Dobromilice is a village of around 830 located 20km south of Prostějov. One historical site of the village is a bridge which dates back to the 16th century, but after that there isn't much.

I made an attempt to watch a game here a few years ago, but when I arrived at the pitch I found out that the game was called off. Luckily, this time around I didn't have such bad luck. The village is impossible to reach by public transportation (bus) on the weekends, so my options were limited. I took a 15-minute train ride to Doloplazy, and then walked 2-km to get to Dobromilice. The fastest way to get there was past some dirty, smelly ponds, and down a path through the forest. Without a car getting to a game on the weekends can sometimes be problematic, and you have to be prepared for anything.

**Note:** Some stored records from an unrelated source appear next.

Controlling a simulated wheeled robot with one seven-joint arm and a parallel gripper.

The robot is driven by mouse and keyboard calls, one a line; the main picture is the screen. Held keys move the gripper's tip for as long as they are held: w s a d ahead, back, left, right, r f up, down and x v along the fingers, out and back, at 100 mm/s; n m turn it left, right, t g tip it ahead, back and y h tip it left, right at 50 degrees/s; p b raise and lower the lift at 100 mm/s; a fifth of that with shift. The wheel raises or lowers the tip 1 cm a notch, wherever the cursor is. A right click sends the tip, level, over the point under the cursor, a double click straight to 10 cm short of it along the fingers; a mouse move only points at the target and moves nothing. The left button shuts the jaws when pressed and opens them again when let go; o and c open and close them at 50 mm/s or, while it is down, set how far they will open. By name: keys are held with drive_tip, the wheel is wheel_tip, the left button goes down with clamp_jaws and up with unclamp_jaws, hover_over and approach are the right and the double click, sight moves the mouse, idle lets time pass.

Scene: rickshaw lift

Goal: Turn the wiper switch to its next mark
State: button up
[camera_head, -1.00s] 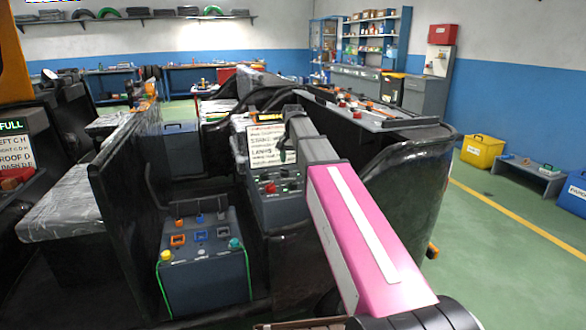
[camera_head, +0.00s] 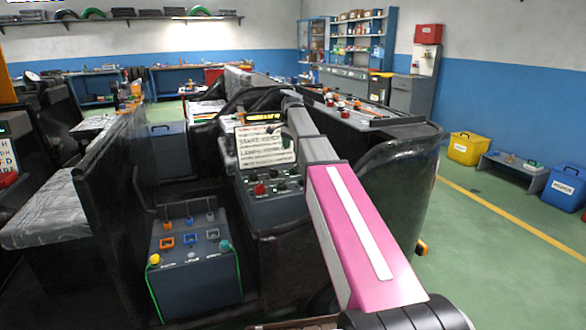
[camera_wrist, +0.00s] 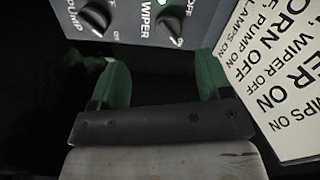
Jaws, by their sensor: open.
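The wiper switch (camera_wrist: 170,30) is a dark round knob on a grey panel at the top of the wrist view, beside the printed word WIPER. An OFF label stands at its upper right. A pale mark shows on the knob's lower right. My gripper (camera_wrist: 162,80) is open, with two green fingers spread and nothing between them. The knob lies beyond the fingertips, apart from them, slightly right of their middle. In the head view the grey control panel (camera_head: 262,205) stands below my gripper; I cannot tell which of its knobs is the wiper switch.
The pump knob (camera_wrist: 95,18) sits left of the wiper switch. A white printed card (camera_wrist: 285,75) is close to the right finger; it also shows in the head view (camera_head: 266,146). A box with coloured terminals (camera_head: 195,280) stands left of the panel. Green floor (camera_head: 480,270) is clear at right.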

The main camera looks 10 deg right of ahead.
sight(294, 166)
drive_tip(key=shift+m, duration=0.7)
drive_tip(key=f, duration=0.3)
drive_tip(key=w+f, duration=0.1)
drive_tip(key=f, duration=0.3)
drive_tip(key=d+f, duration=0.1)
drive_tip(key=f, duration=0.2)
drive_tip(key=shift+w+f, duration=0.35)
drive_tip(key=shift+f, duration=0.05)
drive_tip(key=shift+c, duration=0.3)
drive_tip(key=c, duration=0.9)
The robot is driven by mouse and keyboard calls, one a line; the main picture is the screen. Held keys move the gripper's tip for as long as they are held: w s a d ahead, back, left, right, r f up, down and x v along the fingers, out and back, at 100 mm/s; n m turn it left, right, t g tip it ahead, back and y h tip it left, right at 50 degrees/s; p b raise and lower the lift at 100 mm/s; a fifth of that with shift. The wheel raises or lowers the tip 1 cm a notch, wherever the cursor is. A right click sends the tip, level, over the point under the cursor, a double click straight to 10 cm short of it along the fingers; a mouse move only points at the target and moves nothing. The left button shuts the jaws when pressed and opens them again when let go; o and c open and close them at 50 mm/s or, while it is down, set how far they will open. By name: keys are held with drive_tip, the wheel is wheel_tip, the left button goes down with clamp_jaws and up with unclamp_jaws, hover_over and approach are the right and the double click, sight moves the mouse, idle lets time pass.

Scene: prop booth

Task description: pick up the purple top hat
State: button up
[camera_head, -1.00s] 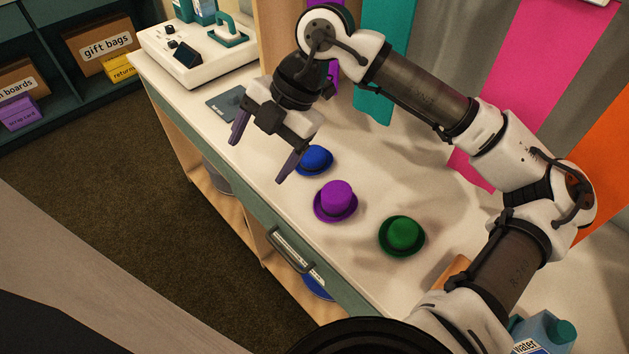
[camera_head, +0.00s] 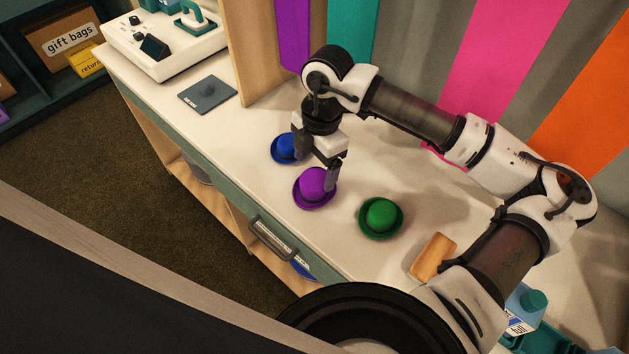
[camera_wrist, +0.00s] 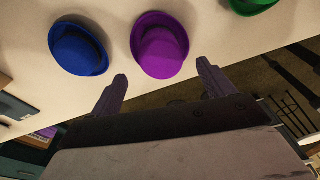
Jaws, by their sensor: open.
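The purple top hat (camera_head: 313,187) stands on the white counter between the blue hat (camera_head: 284,149) and the green hat (camera_head: 381,217). My gripper (camera_head: 318,165) is above the counter at the purple hat's upper side in the head view, and one finger overlaps the hat there. In the wrist view, the purple hat (camera_wrist: 159,46) is ahead of my open gripper (camera_wrist: 163,84), roughly centred between the fingertips and apart from them. The blue hat (camera_wrist: 78,46) is left of it. The green hat (camera_wrist: 250,4) is partly cut off at the top right.
A tan block (camera_head: 432,257) and a water carton (camera_head: 524,308) are at the lower right of the counter. A grey pad (camera_head: 207,95) and a white device (camera_head: 166,46) are at the far left end. Coloured hanging strips (camera_head: 490,60) stand behind my arm.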

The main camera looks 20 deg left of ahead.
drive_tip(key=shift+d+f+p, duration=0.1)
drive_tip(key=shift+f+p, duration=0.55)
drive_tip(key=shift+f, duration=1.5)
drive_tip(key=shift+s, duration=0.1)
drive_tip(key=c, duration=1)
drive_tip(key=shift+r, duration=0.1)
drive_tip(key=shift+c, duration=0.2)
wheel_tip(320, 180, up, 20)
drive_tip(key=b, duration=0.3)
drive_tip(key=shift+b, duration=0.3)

When I got to the pitch, I saw a decent crowd filling up most of the wooden benches. The pitch is kind of dug into the side of a hill, so all around it, you watch the game from an elevated stand point. The quality of the grass wasn't so good, as there were many brown spots, and the pitch wasn't exactly level. However, at this level, it never detracts from a game, but perhaps makes it better.

There were two metal 'shacks' which served as a beer/kofola stand and for chips. The beer was 25kc, and didn't taste good at all. This didn't stop the locals from buying it though. The atmosphere at the game was exactly what you would want at a village match. Poor quality play, locals, and a unique setting for a pitch. All in all, a good day out.